Central bank vows tight policy to rein in economy

(Reuters)
Updated: 2007-07-04 08:53

China will keep tightening monetary policy to prevent the economy from overheating and will stick to its long-standing policy of gradual yuan appreciation, the central bank said on Tuesday.

"China should appropriately tighten monetary policy amid stability," the People's Bank of China said in a summary of the second-quarter meeting of its monetary policy committee.

The phrasing echoed that used by Premier Wen Jiabao on June 13.

Although some analysts interpreted Wen's remarks as portending a tougher monetary policy, the central bank has since kept interest rates and banks' required reserves unchanged.

The PBOC's brief statement used familiar language to restate China's policy towards the yuan.

"China will perfect the managed floating exchange rate system to allow market supply and demand to play a fundamental role in determining the yuan's exchange rate and to keep the yuan basically stable at a balanced and reasonable level," the PBOC said.

The yuan has been scaling successive highs in recent days. The currency rose as high as 7.5929 per dollar on Tuesday, marking a 6.8 percent gain since it was revalued by 2.1 percent two years ago and freed from a dollar peg to float in managed bands.

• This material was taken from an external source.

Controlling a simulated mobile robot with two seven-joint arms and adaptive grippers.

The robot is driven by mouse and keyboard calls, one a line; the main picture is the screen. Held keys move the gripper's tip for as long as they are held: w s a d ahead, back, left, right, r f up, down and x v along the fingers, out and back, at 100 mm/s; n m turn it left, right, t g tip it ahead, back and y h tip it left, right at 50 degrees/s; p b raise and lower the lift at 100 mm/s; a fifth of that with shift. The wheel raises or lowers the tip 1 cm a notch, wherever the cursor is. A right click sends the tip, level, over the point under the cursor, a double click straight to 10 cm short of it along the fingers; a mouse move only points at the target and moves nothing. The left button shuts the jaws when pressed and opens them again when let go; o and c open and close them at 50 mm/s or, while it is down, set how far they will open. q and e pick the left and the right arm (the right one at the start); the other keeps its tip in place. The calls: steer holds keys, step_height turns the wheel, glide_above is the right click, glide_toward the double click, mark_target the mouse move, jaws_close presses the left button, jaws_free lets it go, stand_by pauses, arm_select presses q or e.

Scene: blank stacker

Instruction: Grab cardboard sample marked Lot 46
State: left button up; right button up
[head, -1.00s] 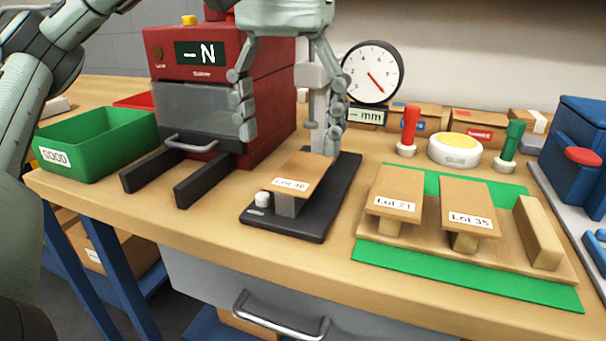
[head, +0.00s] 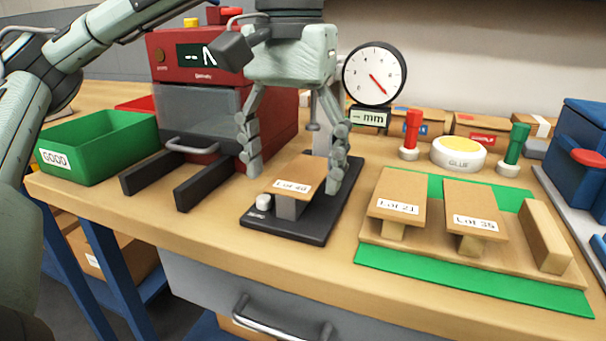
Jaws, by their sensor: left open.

China is enjoying its fifth straight year of double-digit economic growth. Figures for the second quarter due on July 18 are expected to show that gross domestic product expanded at around the first-quarter pace of 11.1 percent.

"China should strengthen and improve macroeconomic controls to prevent relatively fast economic growth from overheating," the central bank said.

Annual consumer price inflation rose to 3.4 percent in May, above the central bank's 3 percent target, although non-food inflation remains subdued.

The PBOC said it would resort to a range of monetary policy tools to keep inflation in check and achieve "reasonable" growth in money and credit. To that end it would strengthen the management of banking system liquidity.

The central bank has already raised interest rates twice this year and required reserves four times to hold down inflation and mop up cash pouring into the economy from China's record trade surplus. It last raised rates on May 18.

Zhao Qingming, an economist with the China Construction Bank in Beijing, said the central bank would have to work even harder to soak up liquidity this month because the trade surplus probably surged in June.

"The trade surplus will definitely be huge in June as exporters scrambled to make shipments before cuts in export tax rebates went into effect. That will translate into huge foreign capital inflows for China," he said.